→ **THE TASK**:
In the records below, tally every line containing "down". Report only the total.

→ **RECORDS FOR PROCESSING**:
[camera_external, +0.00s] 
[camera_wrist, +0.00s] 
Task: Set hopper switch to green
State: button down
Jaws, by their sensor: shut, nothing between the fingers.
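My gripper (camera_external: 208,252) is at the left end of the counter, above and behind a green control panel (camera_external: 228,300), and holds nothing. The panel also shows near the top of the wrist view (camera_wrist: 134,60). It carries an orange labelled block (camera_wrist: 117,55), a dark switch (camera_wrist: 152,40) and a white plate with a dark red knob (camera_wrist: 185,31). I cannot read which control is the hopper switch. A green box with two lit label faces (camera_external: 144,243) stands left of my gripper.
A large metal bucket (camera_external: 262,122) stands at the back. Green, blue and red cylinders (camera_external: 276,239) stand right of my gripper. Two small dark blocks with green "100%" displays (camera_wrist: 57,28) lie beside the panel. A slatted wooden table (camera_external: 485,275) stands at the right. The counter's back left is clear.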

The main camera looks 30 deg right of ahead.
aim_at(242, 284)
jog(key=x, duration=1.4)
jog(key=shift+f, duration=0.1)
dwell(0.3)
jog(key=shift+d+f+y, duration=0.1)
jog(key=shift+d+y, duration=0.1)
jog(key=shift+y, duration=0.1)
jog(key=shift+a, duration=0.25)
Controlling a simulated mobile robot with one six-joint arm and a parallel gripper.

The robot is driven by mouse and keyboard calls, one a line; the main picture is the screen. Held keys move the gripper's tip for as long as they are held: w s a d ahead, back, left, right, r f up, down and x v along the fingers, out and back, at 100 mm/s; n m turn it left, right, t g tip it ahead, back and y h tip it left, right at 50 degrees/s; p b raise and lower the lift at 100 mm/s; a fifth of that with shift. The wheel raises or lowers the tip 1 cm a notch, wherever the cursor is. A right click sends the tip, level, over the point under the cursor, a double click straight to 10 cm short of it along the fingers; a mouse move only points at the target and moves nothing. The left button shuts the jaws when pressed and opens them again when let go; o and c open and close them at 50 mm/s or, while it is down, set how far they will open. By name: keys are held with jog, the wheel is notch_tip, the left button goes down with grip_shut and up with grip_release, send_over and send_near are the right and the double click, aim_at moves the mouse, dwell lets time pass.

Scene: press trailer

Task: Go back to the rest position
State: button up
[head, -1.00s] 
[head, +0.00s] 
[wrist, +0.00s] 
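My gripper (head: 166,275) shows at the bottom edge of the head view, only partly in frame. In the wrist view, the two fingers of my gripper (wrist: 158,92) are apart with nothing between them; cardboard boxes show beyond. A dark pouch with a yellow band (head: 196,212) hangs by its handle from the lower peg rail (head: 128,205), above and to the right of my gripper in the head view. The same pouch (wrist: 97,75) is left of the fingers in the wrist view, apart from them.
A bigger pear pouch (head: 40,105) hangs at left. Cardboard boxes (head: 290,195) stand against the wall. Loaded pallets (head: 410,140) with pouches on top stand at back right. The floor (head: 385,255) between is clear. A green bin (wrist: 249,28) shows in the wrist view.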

→ **OUTPUT OF THE TASK**:
2